Source excerpt:
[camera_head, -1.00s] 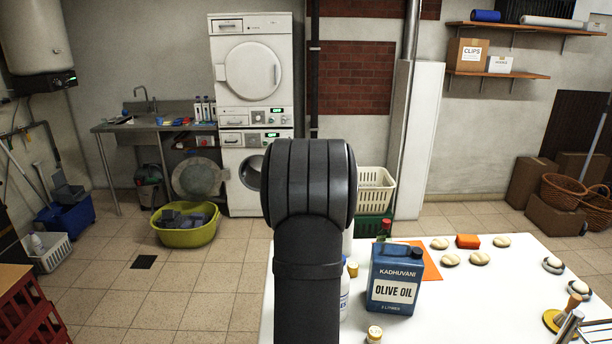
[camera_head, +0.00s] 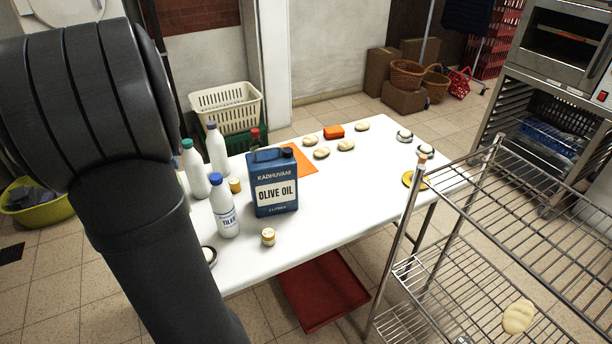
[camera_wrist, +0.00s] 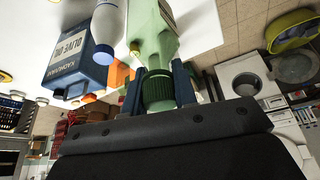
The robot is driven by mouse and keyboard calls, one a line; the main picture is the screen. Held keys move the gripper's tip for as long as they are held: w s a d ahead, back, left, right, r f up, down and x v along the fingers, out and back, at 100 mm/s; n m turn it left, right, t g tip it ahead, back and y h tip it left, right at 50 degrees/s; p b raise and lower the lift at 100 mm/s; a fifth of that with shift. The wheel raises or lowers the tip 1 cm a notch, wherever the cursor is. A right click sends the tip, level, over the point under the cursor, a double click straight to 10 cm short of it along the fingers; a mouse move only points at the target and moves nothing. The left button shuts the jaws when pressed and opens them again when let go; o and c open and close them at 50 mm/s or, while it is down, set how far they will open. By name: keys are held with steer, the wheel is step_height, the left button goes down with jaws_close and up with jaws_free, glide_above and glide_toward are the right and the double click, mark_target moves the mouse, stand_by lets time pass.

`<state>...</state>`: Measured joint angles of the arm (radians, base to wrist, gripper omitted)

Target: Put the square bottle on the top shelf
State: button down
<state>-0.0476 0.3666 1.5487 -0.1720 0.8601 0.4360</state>
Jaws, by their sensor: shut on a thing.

To be done: Copy out each line word for word, please, skipping the images.

Exercise solution:
[camera_head, -1.00s] 
[camera_head, +0.00s] 
[camera_wrist, +0.00s] 
The robot is driven by mouse and keyboard calls, one a line; the main picture is the screen. Held keys move the gripper's tip for as long as they are held: w s a d ahead, back, left, right, r f up, down and x v along the fingers, out and back, at 100 mm/s; n m turn it left, right, t g tip it ahead, back and y h tip it left, right at 50 degrees/s; p b raise and lower the lift at 100 mm/s; a fifth of that with shift. The wheel raises or lowers the tip 1 cm a notch, wherever the cursor is. A right click sends the tip, level, over the point under the cursor, a double click straight to 10 cm short of it along the fingers; a mouse move only points at the target and moves nothing. The left button shuts the jaws when pressed and opens them again when let go; o and c open and close them at 50 mm/s or, while it is down, set how far they will open. By name: keys are held with steer, the wheel is step_height, the left button goes down with jaws_close and up with jaws_free, glide_above and glide_toward are the right and the double click, mark_target moves the mouse, stand_by lets time pass.

`<state>...</state>`: Measured joint angles of the arm (radians, base to wrist, gripper omitted)

Target: Put the square bottle on the top shelf
State: button down
<state>-0.0476 0.3666 1.5487 -0.1720 0.8601 0.4360</state>
Jaws, by their sensor: shut on a thing.

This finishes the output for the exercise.